▸ **Input**
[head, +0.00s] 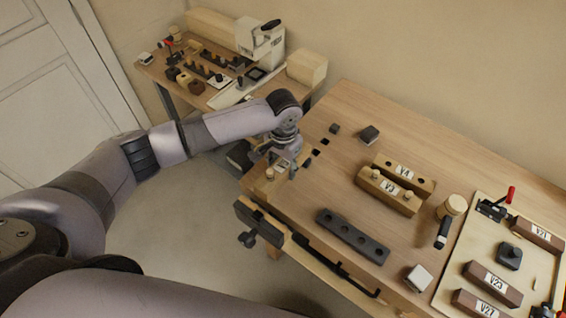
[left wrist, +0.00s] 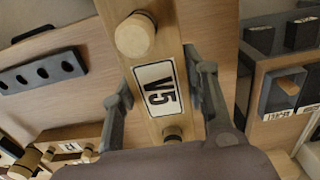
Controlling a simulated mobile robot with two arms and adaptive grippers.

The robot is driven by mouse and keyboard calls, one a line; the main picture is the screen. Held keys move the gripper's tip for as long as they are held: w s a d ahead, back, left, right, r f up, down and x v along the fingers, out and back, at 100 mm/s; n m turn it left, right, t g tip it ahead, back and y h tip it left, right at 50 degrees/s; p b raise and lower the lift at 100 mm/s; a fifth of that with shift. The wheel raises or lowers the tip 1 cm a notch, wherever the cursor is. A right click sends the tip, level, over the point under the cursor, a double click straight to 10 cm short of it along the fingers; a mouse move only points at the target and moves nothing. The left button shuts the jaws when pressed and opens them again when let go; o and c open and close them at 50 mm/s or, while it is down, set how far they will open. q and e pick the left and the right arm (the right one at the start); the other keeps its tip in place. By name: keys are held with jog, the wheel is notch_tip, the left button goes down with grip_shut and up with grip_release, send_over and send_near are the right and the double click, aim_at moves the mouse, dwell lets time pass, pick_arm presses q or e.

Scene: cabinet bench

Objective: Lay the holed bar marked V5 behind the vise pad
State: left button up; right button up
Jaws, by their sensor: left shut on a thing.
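The V5 bar (left wrist: 160,95) is light wood with a round peg toward each end and a white label between them. My left gripper (head: 283,163) is shut on it, one finger on each side, as the left wrist view (left wrist: 165,95) shows. In the head view the gripper is over the bench's left corner and largely hides the bar; whether the bar touches the bench I cannot tell. The vise's dark pad (head: 260,221) is at the bench's front edge, just below the gripper in the picture. My right gripper is not in view.
A dark holed strip (head: 352,236) lies on the bench (head: 330,180), and a pegged bar (head: 386,190) lies in front of the V4 bar (head: 403,176). A tray (head: 455,270) with labelled blocks is at right. A second cluttered table (head: 205,95) stands behind left.

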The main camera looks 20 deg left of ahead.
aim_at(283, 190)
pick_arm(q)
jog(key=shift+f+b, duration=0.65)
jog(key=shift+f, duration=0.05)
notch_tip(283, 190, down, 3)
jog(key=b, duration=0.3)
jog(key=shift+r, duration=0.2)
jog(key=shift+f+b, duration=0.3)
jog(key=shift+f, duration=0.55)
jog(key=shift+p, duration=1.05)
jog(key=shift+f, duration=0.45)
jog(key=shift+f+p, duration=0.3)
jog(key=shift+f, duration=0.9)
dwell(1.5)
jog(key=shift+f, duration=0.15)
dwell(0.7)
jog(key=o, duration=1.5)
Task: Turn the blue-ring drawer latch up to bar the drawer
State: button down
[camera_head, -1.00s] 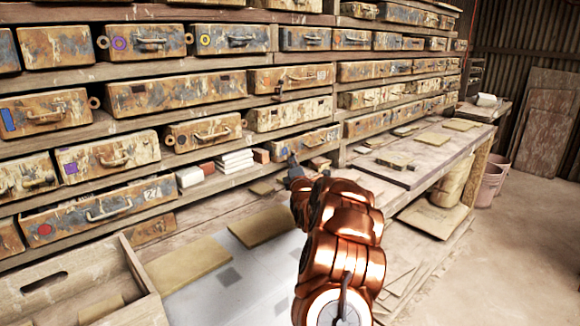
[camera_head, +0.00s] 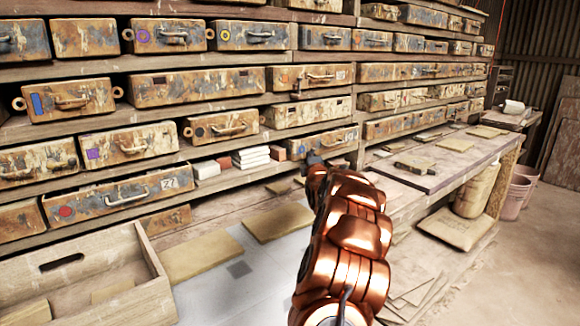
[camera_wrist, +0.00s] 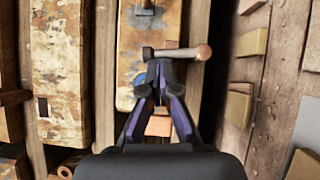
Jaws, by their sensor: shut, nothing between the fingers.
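My gripper (camera_wrist: 160,72) is shut and empty, its dark fingers with purple sides meeting in the wrist view. Just beyond its tips is the drawer latch (camera_wrist: 182,52), a grey bar with a brownish knob end, pointing right in the wrist view, toward the bench side. I cannot tell whether the tips touch it. A bit of blue ring (camera_wrist: 140,79) shows beside the left finger. The worn drawer (camera_wrist: 131,45) lies behind. In the head view my gripper (camera_head: 314,161) is in front of the low drawer (camera_head: 328,142), and the latch cannot be made out.
Rows of worn drawers fill the rack. Small bricks and white tiles (camera_head: 251,157) sit on the shelf left of my gripper. A wooden crate (camera_head: 150,262) stands at the lower left. The bench (camera_head: 435,178) on the right holds flat tiles with clear room between.

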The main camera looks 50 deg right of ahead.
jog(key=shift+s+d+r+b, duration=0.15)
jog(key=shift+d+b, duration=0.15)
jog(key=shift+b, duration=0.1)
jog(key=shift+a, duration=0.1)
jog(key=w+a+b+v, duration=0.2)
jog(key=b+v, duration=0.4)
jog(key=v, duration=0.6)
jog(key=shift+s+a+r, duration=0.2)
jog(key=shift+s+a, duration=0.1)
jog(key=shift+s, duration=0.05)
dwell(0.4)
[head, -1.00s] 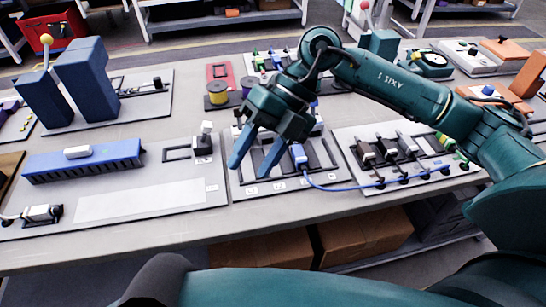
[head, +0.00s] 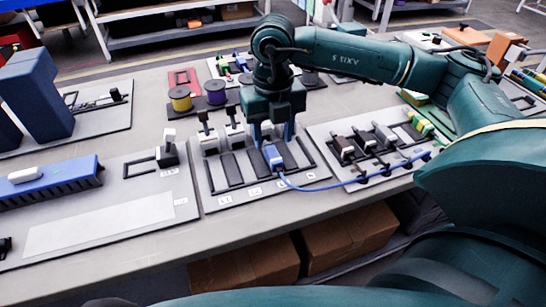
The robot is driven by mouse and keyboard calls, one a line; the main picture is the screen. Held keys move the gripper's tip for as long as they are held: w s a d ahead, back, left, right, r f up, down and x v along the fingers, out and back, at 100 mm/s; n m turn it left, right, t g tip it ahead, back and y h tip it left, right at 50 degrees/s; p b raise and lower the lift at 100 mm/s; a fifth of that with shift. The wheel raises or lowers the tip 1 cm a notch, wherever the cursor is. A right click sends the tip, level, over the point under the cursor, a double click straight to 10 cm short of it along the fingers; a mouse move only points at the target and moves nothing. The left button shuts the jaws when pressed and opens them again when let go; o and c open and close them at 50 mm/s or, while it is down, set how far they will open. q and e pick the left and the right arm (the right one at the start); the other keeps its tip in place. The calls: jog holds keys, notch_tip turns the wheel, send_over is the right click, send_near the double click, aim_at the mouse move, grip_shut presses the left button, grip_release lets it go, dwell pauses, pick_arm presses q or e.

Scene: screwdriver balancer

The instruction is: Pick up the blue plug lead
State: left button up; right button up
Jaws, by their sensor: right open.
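The blue plug lead (head: 272,157) sits in a slotted board (head: 225,200) in the middle of the table. Its blue cable (head: 330,188) runs right across the neighbouring board. My right gripper (head: 272,142) points down right at the plug, with its blue fingers beside the plug's upper end. The fingers are open. I cannot tell whether they touch the plug. My left gripper is not in view.
Black-and-white plugs (head: 209,140) stand in the same board left of my gripper. Several connectors (head: 343,147) stand on the board to the right. Yellow (head: 180,99) and purple (head: 215,94) spools stand behind. A blue ribbed block (head: 60,184) lies at left.

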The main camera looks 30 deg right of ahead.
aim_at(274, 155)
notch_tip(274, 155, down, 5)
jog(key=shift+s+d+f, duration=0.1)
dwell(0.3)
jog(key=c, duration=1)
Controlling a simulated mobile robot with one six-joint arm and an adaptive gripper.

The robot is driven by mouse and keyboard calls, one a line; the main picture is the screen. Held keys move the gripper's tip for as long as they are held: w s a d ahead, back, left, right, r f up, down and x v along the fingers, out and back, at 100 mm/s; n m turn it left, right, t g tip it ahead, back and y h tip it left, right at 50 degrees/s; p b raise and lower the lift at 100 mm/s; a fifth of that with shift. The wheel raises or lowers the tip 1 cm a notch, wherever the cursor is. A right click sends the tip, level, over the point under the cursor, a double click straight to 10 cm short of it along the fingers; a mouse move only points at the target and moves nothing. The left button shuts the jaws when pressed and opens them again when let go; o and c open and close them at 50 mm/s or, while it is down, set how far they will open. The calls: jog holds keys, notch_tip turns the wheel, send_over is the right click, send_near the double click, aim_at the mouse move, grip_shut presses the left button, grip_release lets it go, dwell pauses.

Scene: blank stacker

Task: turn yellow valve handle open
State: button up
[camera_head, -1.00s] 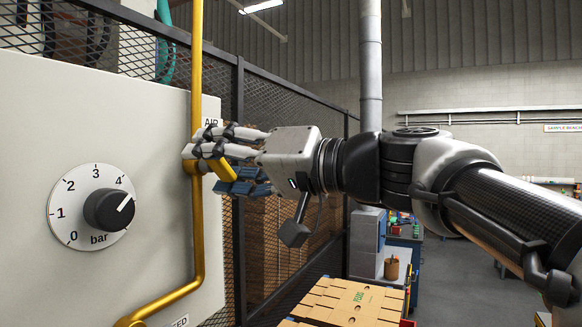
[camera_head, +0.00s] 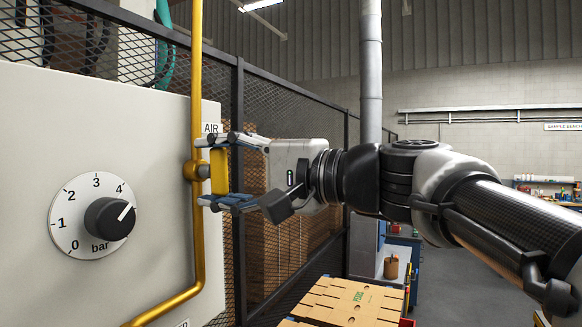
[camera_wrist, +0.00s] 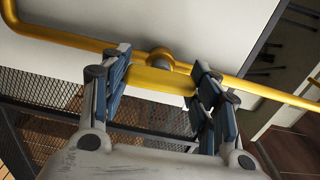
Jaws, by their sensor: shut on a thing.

▸ **Instructions for the task**
How many of the lines above include the string "Controlling"? Answer with the number only.

▸ **The completed task**
2